Monday, Feb. 13, 2012 | 2 a.m.
Maybe Sen. Harry Reid is mortal after all.
The almost universally acknowledged master of Nevada politics, Reid and his lieutenants anoint candidates, eliminate contested primaries and, ultimately, win elections.
Few dare cross him.
So when Dina Titus, a former state senator and one-term congresswoman, decided, against Reid’s wishes, to run for the safest Democratic Congressional seat in Nevada, some observers were waiting for Titus to be pushed out. Instead, it was Reid’s favored candidate, state Sen. Ruben Kihuen, D-Las Vegas, who last week dropped his bid for the 1st District seat, where Democrats have a steep voter registration advantage.
Titus not only stood up to the Senate majority leader and lived to tell about it, but she also appears to have claim to a Congressional seat for as long as she wants it.
Here’s how she won.
Reid is sometimes compared to a chess master — competing against checkers players.
In this situation, Titus was well-positioned to resist Reid’s control of the political chessboard.
Last year, when Democrats began assembling their pieces to run for Congress, Reid’s perfect setup looked something like this:
• State Senate Majority Leader Steven Horsford, a popular black politician would run in the new 4th Congressional District.
• In the 1st Congressional District, it would be Kihuen, a young, popular Latino who could help boost Hispanic turnout — key to Reid’s 2010 reelection — for President Barack Obama’s 2012 reelection campaign. Members of Reid’s 2010 campaign team left to join the up and comer.
• Titus, the seasoned campaigner with an established constituency, would run against Republican Rep. Joe Heck in the 3rd Congressional District — the seat Titus held for one term, until Heck defeated her in 2010.
But after decades in politics, including an unsuccessful run for governor, Titus had long ago graduated from Democratic Party pawn.
Not only was she willing to defy her party’s most powerful player and say, “Not this time,” but she had a devoted constituency and donor base that would allow her to make such a stand.
The month before Kihuen announced his exit from the race, the path forward for him was growing increasingly grim.
Titus’ polling, which her campaign trumpeted to the media, showed her leading Kihuen by 66 points.
Then came fundraising totals: Kihuen had raised $179,000 in the same time it took Titus to raise $422,000. Kihuen’s tally included contributions from business leaders in mining, gaming and NV Energy — three of the biggest contributors in Nevada politics, each with strong ties to Reid.
Shortly after Kihuen’s disappointing fundraising numbers were finalized, his campaign team met to assess his progress. The team came equipped with Kihuen’s latest polling numbers, which were similar to Titus’ numbers. Kihuen was struggling to gain name recognition relative to Titus, who is well-known and well-liked in the district.
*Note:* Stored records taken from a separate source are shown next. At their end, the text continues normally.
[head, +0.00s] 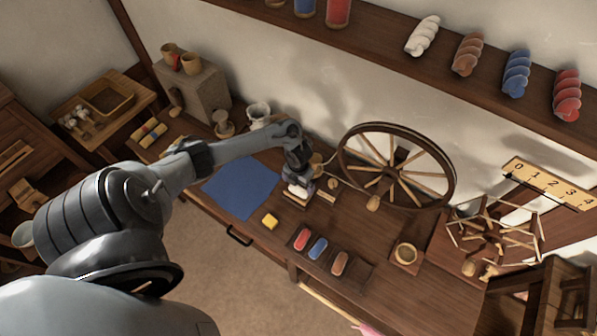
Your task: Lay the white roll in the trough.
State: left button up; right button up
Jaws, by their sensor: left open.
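The white roll (297,191) lies on a small pale-edged stand (294,202) on the bench, right of a blue cloth. My left gripper (299,181) is open and points down just above the white roll, partly hiding it. I cannot tell whether the fingers touch or straddle it. A dark wooden tray (358,273), which looks like the trough, lies nearer the bench's front edge. It holds a red roll (302,239), a blue roll (318,248) and a brown roll (340,263), with bare room at its right end. My right gripper is not in view.
A spinning wheel (447,178) stands close right of the gripper. A wooden winder (500,232) is at right. Twisted skeins lie on the shelf (385,36) above.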

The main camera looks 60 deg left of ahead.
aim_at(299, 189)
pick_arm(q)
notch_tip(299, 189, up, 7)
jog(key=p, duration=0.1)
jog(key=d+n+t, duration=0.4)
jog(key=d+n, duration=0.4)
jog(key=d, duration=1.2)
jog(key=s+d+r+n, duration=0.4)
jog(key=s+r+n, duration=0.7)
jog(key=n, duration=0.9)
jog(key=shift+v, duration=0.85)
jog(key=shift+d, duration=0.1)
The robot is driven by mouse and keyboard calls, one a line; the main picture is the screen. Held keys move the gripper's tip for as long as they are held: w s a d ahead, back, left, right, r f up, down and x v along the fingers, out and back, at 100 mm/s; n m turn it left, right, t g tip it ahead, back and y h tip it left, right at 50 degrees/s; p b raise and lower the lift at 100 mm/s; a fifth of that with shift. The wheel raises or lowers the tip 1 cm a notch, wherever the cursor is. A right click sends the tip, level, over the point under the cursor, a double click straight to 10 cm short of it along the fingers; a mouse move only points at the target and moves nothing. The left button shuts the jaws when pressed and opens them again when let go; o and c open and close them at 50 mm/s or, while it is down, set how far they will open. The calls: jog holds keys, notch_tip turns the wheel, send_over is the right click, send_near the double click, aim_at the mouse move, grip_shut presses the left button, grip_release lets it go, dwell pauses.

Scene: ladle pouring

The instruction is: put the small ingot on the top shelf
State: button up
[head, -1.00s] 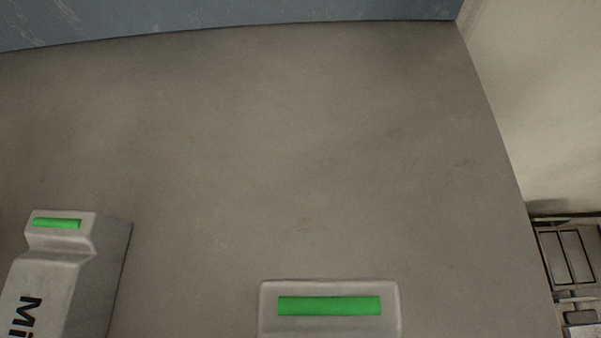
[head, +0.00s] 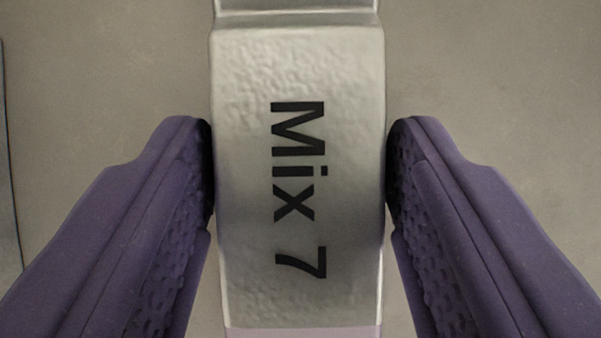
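A silver-grey ingot (head: 300,215) marked "Mix 7" in black fills the middle of the head view. It runs lengthwise up the picture, with a step near its far end, and that end is cut off by the top edge. My gripper (head: 300,165) has its two purple fingers on the ingot's left and right sides. The dark fingertip pads press against both sides, with no gap that I can see. I cannot tell whether the ingot rests on the surface or is lifted. The top shelf is not in view.
A plain grey-brown surface (head: 490,70) lies behind the ingot, bare on both sides. A darker edge or panel (head: 8,190) runs along the far left. No other ingot is in view.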

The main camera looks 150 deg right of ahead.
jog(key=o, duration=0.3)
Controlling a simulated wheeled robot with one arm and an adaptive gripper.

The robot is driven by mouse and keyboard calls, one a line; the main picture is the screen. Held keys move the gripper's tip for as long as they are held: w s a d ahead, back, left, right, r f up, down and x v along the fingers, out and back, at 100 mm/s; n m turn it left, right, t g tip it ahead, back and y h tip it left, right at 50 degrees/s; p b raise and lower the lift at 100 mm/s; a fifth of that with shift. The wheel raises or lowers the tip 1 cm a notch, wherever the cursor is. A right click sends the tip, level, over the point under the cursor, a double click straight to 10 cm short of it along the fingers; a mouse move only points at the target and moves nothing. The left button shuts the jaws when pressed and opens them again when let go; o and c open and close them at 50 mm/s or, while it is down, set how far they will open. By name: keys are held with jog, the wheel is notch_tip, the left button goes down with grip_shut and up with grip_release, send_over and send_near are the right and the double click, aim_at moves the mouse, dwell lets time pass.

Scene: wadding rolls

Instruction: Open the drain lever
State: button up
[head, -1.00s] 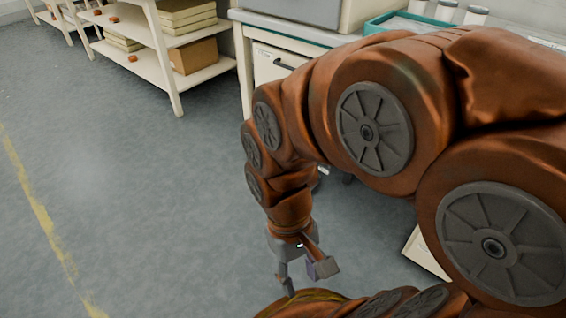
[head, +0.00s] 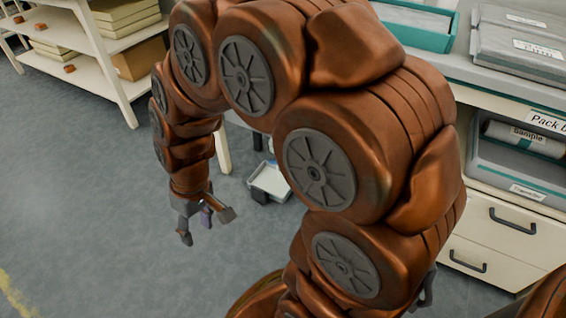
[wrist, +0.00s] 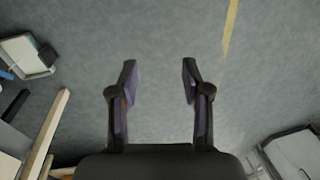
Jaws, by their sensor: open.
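I see no drain lever in either view. My gripper (head: 205,224) hangs from my arm over bare grey floor in the head view. In the wrist view my gripper (wrist: 158,76) shows its two fingers spread wide apart, with only floor between them. It is open and empty, touching nothing. My arm hides much of the bench front in the head view.
A shelf rack (head: 90,68) with boxes stands at upper left. A workbench with drawers (head: 490,235), a teal tray (head: 420,28) and grey bins (head: 525,150) is at right. A white tray (head: 270,180) sits low under the bench. Floor at left is free.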

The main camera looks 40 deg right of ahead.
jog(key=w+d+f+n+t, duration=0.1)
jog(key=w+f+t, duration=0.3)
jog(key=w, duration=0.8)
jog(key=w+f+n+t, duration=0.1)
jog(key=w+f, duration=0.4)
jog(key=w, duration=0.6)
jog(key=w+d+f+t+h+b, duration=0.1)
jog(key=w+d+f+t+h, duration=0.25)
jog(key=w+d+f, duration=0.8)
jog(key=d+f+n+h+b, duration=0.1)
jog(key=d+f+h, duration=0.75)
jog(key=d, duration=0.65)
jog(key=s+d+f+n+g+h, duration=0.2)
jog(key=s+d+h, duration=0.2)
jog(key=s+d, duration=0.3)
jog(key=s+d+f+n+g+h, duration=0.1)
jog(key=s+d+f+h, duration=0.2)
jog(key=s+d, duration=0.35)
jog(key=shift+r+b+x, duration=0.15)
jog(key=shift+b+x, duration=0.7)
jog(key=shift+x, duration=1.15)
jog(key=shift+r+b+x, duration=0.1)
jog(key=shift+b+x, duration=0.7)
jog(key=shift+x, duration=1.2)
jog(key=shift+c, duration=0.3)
Kihuen could continue, he was told, but it would cost millions of dollars and require an intensely negative advertising barrage. Plus, Titus was already out-fundraising him 2-to-1.
Even pursuing that approach, victory would be difficult. Titus, 61, is already established in the district, and voters would be less receptive to the negative ads Kihuen might use against her, the poll numbers showed.
It appeared so difficult that all it took was a gentle nudge from Reid to withdraw, according to sources familiar with the situation.
“It became very clear the pathway to victory was narrow and would have required a very bloody process,” said one Democratic strategist. “It would’ve been very divisive for the party at a time we need to pull together.
“I think he just looked at the situation and he was very realistic about it.”
Kihuen, 31, was cognizant of his political future. He wasn’t willing to burn bridges with a negative campaign against Titus. Nor was he willing to risk a loss that could have hurt his prospects for the future.
“He is someone who everyone recognizes has a serious future in the party,” the strategist said.
So why couldn’t Reid pull it off for Kihuen?
First, Reid never made the decision to go all-in for Kihuen. He gave his blessing to Kihuen’s candidacy and made it known in political circles that he favored Kihuen over Titus.
But he wasn’t going to put his full muscle behind an unproven candidate.
“It just wasn’t his hill to die for,” said one candidate.
Reid never focused his full organization on pushing Titus out of the race, as he did to Byron Georgiou, a challenger of Rep. Shelley Berkley. In that case, labor allies attacked businesses Georgiou was associated with and Reid publicly questioned his ethics and role on the Financial Crisis Inquiry Commission.
Titus told people she never received a call from Reid asking her to exit the race.
Reid also never strong-armed other groups, like the Culinary Union, to get on board with Kihuen. The union, which represents Strip hotel workers and is a key Reid ally, has had an ongoing feud with Kihuen since the 2008 Democratic presidential campaign, when Kihuen endorsed Hillary Clinton and the Culinary endorsed Barack Obama.
Kihuen never met the benchmarks — perhaps most importantly in fundraising — that Reid’s people informally set for him.
Neither Titus nor Kihuen returned calls for comment.
Kihuen will return to the state Senate, where he can plan his next move. Titus, meanwhile, is likely to return to Congress.